One day, as I was about to give a talk on history in general, I noticed that I had been billed as “Wyn Wachhorst, humanist.”  To be honest, I had to look that one up.  I had never been sure just what a humanist did.  But I had also never been sure just what I did.  Seeing the definition, I thought, “These people have got something!”  Had I experienced this epiphany earlier, a great many past dilemmas might have been resolved. 

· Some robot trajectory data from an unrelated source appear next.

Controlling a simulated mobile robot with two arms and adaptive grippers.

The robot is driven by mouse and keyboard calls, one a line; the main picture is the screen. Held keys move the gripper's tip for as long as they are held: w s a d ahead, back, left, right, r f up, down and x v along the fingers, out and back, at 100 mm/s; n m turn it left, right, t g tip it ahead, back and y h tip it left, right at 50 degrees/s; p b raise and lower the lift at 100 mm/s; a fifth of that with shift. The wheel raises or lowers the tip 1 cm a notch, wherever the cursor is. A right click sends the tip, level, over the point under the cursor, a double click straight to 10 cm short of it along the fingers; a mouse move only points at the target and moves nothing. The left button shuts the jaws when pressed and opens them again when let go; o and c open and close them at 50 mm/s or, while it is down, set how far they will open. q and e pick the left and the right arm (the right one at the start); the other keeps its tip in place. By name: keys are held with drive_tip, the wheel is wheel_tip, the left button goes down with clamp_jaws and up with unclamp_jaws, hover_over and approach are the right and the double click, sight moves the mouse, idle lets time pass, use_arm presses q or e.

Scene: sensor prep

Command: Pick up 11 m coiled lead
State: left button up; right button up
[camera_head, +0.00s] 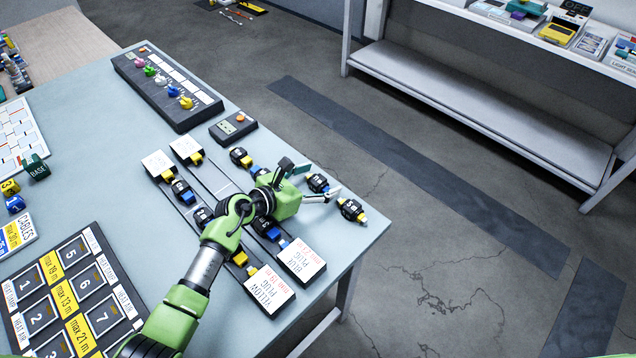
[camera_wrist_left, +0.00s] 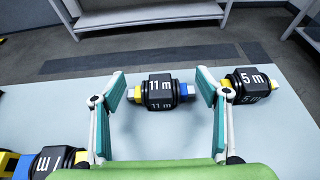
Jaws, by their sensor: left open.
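The 11 m coiled lead (camera_wrist_left: 160,92) is a black coil with white lettering, with a yellow end on its left and a blue end on its right in the left wrist view. It lies on the table near the far edge, and also shows in the head view (camera_head: 318,184), partly hidden by a finger. My left gripper (camera_head: 317,179) is open, with one finger on each side of the lead; both fingers also show in the left wrist view (camera_wrist_left: 165,92). No grip on the lead shows. My right gripper is not in view.
The 5 m coiled lead (camera_wrist_left: 248,85) sits close beside the right finger, also in the head view (camera_head: 350,210). Another lead (camera_head: 240,157) lies on the other side. Labelled plug strips (camera_head: 270,290) lie under my arm. A switch box (camera_head: 168,88) stands farther back.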

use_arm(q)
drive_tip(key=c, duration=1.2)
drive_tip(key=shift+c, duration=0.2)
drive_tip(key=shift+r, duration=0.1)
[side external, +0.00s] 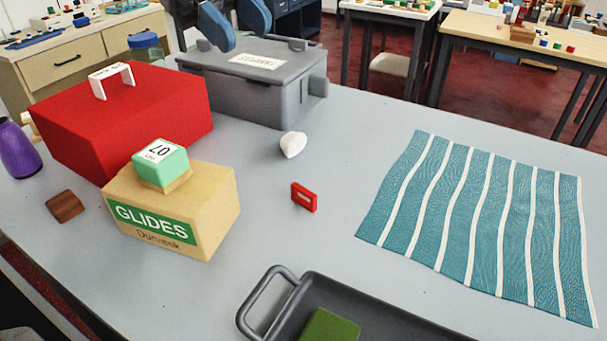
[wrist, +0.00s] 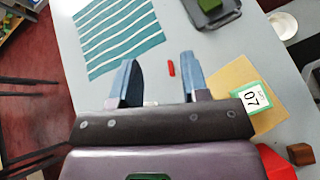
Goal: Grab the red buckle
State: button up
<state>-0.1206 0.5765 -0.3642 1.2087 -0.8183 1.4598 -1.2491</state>
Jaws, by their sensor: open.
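The red buckle (side external: 304,197) is a small rectangular frame on the grey counter, right of the cardboard box. It also shows in the wrist view (wrist: 171,69), small and in the gap between my fingers as seen from above. My gripper (wrist: 159,60) is open with nothing between its blue fingers. In the side external view its fingertips (side external: 238,40) are at the top, above and in front of the grey lidded bin, well away from the buckle.
A white piece (side external: 293,145) lies behind the buckle. The GLIDES box (side external: 215,205) with a green block (side external: 165,168), a red box (side external: 150,105) and a grey bin (side external: 270,95) stand left and behind. A striped cloth (side external: 480,225) lies right; a dark tray (side external: 385,320) is in front.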

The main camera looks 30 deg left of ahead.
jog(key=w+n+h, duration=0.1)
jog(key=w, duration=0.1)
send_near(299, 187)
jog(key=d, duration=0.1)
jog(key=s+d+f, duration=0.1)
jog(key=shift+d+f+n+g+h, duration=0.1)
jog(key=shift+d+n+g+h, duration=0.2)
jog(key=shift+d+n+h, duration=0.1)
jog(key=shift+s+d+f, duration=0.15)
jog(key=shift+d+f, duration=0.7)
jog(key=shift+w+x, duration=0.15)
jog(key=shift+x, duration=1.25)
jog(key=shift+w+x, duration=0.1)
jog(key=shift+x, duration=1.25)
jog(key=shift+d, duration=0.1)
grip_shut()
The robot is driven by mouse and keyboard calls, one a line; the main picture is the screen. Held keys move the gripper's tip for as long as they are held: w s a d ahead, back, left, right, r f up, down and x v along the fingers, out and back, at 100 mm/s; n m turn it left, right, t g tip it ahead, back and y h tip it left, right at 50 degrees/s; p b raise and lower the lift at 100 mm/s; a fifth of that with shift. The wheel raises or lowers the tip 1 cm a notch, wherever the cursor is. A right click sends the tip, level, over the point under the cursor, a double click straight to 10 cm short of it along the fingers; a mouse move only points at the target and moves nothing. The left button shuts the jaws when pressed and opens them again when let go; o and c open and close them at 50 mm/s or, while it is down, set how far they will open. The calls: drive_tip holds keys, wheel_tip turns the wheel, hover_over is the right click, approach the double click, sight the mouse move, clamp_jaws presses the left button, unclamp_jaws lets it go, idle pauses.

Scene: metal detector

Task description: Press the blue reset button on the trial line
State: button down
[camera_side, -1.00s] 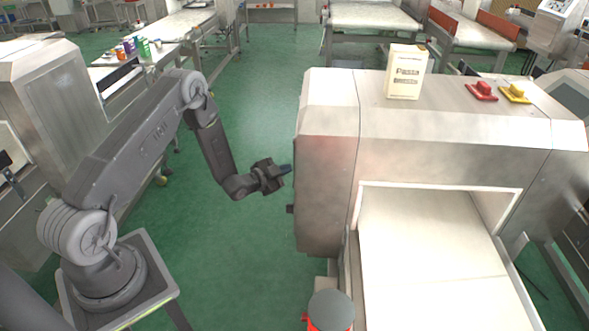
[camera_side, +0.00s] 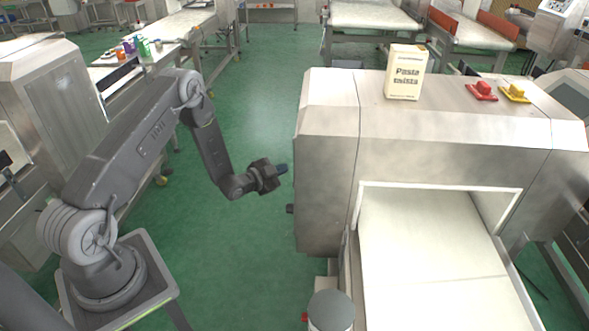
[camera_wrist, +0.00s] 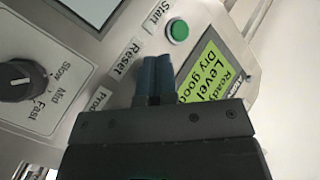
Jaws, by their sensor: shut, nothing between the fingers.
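My gripper (camera_side: 283,169) is shut and empty, its blue-grey fingers pointing at the left side of the steel metal detector (camera_side: 325,180), with a small gap in the side view. In the wrist view the shut fingers (camera_wrist: 156,62) reach over the control panel, beside the Reset label (camera_wrist: 125,58). The blue reset button itself does not show; the fingers cover the area next to its label. A green button (camera_wrist: 178,30) sits by the Start label, right of the fingertips.
A lit green display (camera_wrist: 212,72) and a black speed knob (camera_wrist: 20,80) flank the fingers. A grey-topped beacon (camera_side: 331,308) stands at the front.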

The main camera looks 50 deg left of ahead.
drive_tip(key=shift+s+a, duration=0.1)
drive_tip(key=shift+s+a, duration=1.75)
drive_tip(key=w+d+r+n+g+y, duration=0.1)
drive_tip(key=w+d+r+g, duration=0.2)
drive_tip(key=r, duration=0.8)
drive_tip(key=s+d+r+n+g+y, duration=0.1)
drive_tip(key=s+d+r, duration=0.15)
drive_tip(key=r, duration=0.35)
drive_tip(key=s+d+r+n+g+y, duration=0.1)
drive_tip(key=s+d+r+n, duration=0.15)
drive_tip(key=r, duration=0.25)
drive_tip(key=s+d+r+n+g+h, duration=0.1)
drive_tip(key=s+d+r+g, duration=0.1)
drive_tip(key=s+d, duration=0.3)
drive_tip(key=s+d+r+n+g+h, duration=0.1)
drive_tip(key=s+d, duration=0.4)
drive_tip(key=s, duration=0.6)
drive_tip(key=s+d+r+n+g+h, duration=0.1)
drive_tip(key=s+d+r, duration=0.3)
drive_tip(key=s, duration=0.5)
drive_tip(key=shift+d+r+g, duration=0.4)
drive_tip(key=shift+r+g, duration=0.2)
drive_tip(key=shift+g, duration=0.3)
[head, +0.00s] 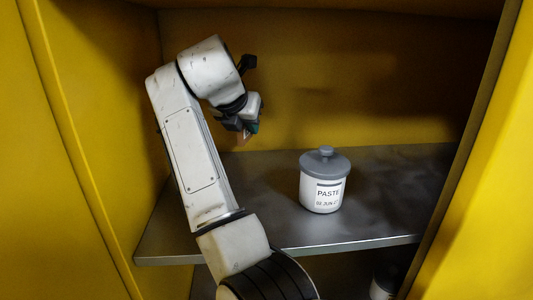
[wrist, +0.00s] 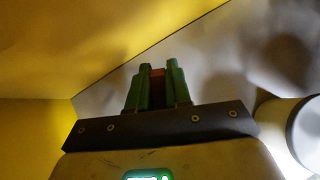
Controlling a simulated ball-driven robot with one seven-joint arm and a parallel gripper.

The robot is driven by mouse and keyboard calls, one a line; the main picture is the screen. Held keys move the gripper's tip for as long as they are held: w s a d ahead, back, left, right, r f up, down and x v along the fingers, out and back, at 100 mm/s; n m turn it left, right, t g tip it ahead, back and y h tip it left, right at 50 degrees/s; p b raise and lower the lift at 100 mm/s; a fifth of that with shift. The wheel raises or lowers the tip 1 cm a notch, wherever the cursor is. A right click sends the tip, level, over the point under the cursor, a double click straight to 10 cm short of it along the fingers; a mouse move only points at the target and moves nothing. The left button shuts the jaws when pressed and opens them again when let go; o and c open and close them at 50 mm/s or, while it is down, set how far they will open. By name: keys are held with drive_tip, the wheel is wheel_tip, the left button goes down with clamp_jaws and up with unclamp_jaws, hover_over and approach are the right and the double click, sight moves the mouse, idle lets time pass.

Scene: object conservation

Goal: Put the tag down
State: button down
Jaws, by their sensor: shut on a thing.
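My gripper (head: 248,131) hangs above the left part of the metal shelf in the head view, with its fingers pointing down. In the wrist view my gripper (wrist: 158,68) has green fingers closed on a small brownish piece, which I take to be the tag (wrist: 157,74). Only a thin strip of the tag shows between the fingers. In the head view a small pale brown edge of the tag (head: 242,141) shows at the fingertips. Its face and any writing are hidden.
A white jar (head: 322,190) with a grey lid, labelled PASTE, stands on the grey shelf (head: 270,220) right of my gripper. Yellow cabinet walls (head: 105,120) enclose the shelf. Another jar (head: 383,287) sits below it. The shelf's left part looks clear.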

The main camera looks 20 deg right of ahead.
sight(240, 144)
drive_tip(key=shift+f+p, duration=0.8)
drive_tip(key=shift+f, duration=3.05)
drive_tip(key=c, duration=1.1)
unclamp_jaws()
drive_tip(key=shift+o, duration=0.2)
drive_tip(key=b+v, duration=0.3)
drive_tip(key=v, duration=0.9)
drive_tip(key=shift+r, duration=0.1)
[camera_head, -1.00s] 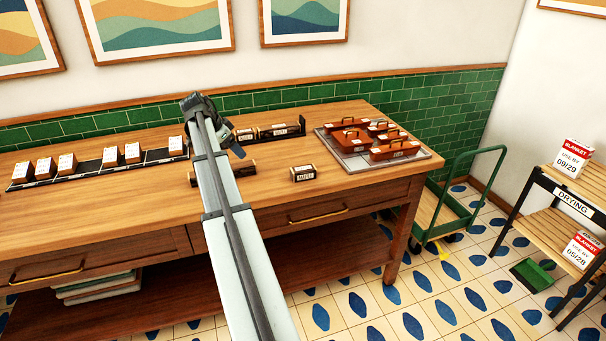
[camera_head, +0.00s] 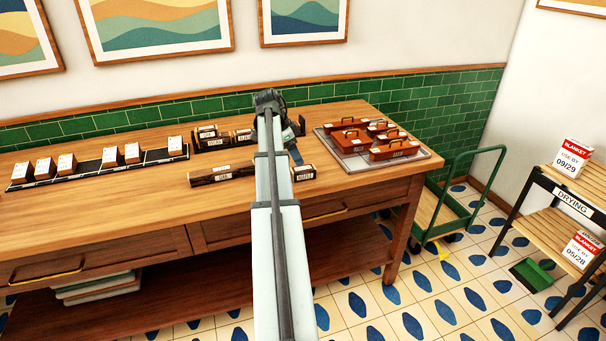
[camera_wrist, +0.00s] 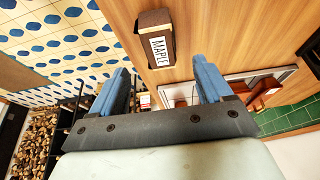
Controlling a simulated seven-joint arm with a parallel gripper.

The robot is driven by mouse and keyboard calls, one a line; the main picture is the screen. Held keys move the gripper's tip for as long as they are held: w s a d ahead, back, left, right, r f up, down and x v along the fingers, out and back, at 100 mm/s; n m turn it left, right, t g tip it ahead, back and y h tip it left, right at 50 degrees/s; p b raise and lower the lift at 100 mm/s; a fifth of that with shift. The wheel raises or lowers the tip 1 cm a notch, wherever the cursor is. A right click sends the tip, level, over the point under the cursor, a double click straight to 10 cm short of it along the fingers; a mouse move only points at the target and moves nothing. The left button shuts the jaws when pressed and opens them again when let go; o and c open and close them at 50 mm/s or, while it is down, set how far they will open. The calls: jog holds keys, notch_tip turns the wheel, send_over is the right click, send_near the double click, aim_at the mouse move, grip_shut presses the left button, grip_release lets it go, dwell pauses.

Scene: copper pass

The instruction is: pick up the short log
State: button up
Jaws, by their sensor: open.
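The short log (camera_head: 303,173) is a small dark block with a white label and lies on the wooden table, right of my arm. In the wrist view the short log (camera_wrist: 154,20) shows its label reading MAPLE, beyond the gap between my fingers. My gripper (camera_head: 296,157) is just behind and left of it in the head view, above the table. In the wrist view my gripper (camera_wrist: 162,82) has its two blue fingers wide apart with nothing between them. The short log is apart from the fingers.
A longer log (camera_head: 222,175) lies left of my arm. A dark rack (camera_head: 212,146) with labelled logs stands behind. A tray (camera_head: 352,165) of copper-coloured handled boxes is at the right. A row of labelled blocks (camera_head: 66,162) is at the left. The front of the table is clear.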

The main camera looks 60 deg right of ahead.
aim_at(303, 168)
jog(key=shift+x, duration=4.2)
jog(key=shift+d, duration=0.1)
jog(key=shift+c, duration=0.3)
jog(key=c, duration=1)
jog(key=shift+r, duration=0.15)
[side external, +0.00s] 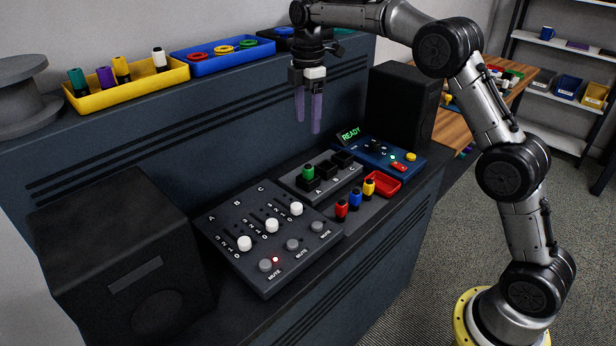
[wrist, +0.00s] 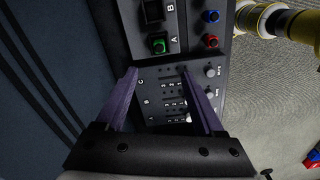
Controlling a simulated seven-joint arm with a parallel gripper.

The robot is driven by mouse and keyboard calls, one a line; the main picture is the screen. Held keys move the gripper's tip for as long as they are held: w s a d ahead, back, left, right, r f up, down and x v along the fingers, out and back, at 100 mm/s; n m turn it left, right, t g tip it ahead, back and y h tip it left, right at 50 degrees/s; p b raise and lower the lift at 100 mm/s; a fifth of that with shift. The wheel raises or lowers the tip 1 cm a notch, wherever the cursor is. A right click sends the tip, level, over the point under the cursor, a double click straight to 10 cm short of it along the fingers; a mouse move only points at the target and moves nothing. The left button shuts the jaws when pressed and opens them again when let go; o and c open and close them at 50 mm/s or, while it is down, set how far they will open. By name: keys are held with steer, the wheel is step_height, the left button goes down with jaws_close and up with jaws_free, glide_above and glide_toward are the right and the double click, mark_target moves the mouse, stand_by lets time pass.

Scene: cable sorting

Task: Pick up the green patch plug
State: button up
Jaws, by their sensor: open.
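The green patch plug (side external: 308,172) stands upright in the socket block (side external: 345,184), at the socket marked A. It also shows in the wrist view as a green square-based plug (wrist: 158,44) beside the letter A. My gripper (side external: 309,128) hangs above and behind the socket block, pointing down, with its two purple fingers apart and nothing between them.
A slider panel (side external: 232,223) with white knobs and mute buttons lies left of the socket block. Red (side external: 341,209), blue (side external: 355,198) and yellow (side external: 369,187) plugs stand in a row in front. A red tray (side external: 383,184) sits nearby. Black speakers (side external: 118,260) flank the desk.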

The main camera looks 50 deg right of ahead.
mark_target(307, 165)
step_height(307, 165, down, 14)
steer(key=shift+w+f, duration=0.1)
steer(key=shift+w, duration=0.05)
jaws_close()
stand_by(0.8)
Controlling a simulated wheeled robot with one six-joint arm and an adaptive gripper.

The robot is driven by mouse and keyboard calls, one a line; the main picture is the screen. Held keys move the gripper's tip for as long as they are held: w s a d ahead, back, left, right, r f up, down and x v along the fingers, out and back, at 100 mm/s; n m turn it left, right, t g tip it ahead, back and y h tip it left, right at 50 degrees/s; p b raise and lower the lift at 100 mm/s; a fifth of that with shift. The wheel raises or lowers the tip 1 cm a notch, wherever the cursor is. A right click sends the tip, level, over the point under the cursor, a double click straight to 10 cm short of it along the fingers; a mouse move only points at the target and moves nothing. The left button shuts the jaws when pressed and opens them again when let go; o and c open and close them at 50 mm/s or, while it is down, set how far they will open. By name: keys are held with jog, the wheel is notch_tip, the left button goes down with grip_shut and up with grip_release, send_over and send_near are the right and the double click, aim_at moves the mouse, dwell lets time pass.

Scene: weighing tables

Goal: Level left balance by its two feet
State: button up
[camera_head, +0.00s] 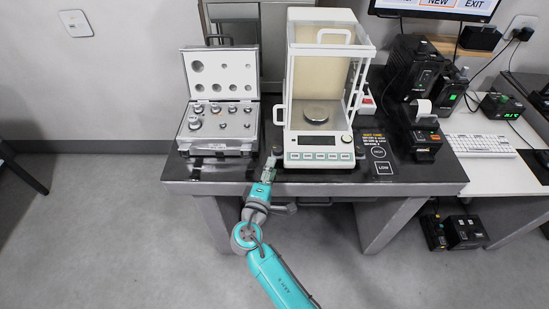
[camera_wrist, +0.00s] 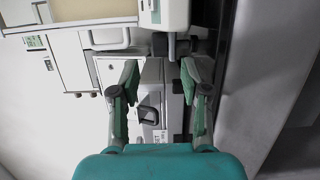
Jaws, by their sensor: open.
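The left balance (camera_head: 320,156) stands on the dark weighing table, with a glass draft shield, a round pan and a row of front buttons. A dark left front foot (camera_head: 277,150) and right front foot (camera_head: 361,151) show at its lower corners. A small round spot, perhaps the bubble level (camera_head: 346,139), is too small to read. My gripper (camera_head: 269,165) is at the table's front edge, just before the left foot. In the wrist view, my gripper (camera_wrist: 159,70) is open and empty, with a dark foot (camera_wrist: 172,46) just beyond its fingertips and the balance body (camera_wrist: 174,17) above.
An open weight case (camera_head: 217,148) stands close on the left; its handle side (camera_wrist: 149,108) shows between my fingers. A label printer (camera_head: 420,130), black boxes and a LOW-marked panel (camera_head: 383,168) are on the right. The floor in front is clear.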

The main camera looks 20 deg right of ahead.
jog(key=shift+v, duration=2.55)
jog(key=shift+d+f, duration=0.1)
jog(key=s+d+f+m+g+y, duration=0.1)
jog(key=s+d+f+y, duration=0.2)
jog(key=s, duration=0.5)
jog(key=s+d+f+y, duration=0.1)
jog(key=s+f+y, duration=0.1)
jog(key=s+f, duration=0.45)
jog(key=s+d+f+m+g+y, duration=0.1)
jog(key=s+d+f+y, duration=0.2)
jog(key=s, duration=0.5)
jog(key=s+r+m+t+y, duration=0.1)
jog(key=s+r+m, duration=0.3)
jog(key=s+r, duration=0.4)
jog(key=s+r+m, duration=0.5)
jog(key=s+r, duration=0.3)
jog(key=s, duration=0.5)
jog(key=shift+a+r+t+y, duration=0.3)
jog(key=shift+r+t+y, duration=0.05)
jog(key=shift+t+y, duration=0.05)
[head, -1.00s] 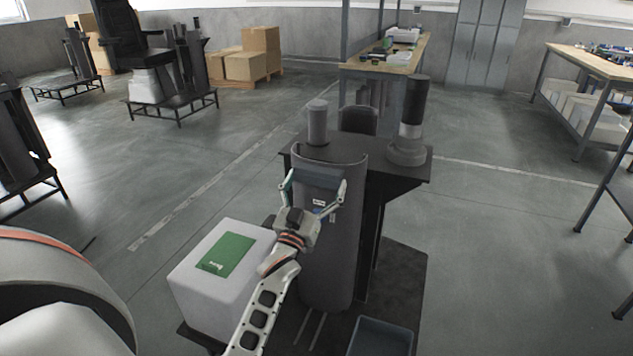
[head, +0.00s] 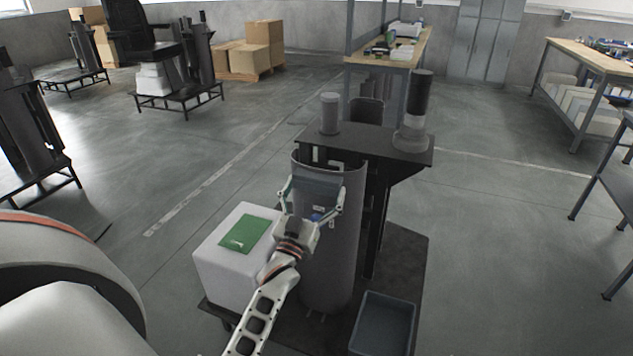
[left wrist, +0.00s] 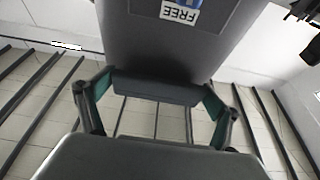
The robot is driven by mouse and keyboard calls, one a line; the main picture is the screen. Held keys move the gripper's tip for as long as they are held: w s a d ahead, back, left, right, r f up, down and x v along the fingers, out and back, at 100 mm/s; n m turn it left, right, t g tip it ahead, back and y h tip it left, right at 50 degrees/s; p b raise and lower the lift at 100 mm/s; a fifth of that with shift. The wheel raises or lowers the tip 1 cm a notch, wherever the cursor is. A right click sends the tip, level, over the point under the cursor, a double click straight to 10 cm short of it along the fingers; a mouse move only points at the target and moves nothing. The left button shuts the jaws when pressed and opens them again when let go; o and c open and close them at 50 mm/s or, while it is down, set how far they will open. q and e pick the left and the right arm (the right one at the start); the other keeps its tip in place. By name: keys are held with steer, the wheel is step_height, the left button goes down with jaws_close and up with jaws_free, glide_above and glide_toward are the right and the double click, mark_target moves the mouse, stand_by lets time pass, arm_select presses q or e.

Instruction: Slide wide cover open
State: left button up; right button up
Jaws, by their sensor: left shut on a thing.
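The wide cover (head: 334,262) is a tall, dark grey curved shell standing upright in front of the black column. Its open top rim shows, with a dark panel inside. My left gripper (head: 312,202) reaches it from the front, fingers spread wide, and is shut on the cover near its upper part. In the left wrist view the cover (left wrist: 175,40) carries a label reading "FREE", and the gripper (left wrist: 155,100) has a finger on each side of a grey edge. The exact contact is partly hidden. My right gripper is not in view.
A white box (head: 235,265) with a green booklet (head: 248,235) stands left of the cover. A blue-grey bin (head: 383,322) sits at right on the dark base. The black top plate (head: 365,142) carries upright cylinders. Open floor lies around the station.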

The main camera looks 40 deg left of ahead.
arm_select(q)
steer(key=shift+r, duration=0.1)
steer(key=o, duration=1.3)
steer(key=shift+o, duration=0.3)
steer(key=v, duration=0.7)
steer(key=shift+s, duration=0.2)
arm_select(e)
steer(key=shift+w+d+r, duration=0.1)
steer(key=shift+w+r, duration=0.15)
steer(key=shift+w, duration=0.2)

My stint in the Coast Guard is only one example.  I had shopped around and unearthed a deal whereby I could serve six months as an officer aboard ship and then get out.  It was such a short stay that the captain felt it impractical to train me for anything in particular.  Ostensibly, we were a rescue ship; but my visions of appearing in Life magazine hanging from a lifeline in a typhoon pulling bodies out of the twisted steel of a listing Andrea Doria never panned out because all we ever really did was take sandwiches out to a lighthouse every other Tuesday.  Therefore, I mostly just sat around the wardroom watching TV, eating pie, and drawing pictures.  There was a Filipino steward who mopped the floor incessantly so that I had to keep raising my feet.  Sometimes I emptied the exec’s wastebasket or went ashore to take a guitar lesson from a big Scotsman in an unpainted house with a caved-in porch and a mattress in the front yard.  He taught any instrument you wanted.  He had an old upright piano that came around the Horn and went “byork” when you hit a note, a stepped-on trombone that still worked fairly well, and a cello full of cement.  I also spent a whole Saturday helping a local bartender burn down his house, the circumstances of which, intriguing as they must have been, have escaped me.  The point of this is that few of these activities seemed suitable for the sign on my wardroom mail tray, other officers having labeled theirs “Cdr. G. H. Fleming: Operations Officer,” “Lt. J. Haugen: Deck Officer,” or “Lt(jg) L. Desmond: Communications Officer.”  Mine read:

Ens. N. E. Wachhorst: Flats fixed. Lawnmowers sharpened.  
Trash hauled.  Palms read. May I guess your weight? 10¢.
See live snakes! 15¢. A wizard with a rubber band.

Had I known, it could have simply read: “Humanist.”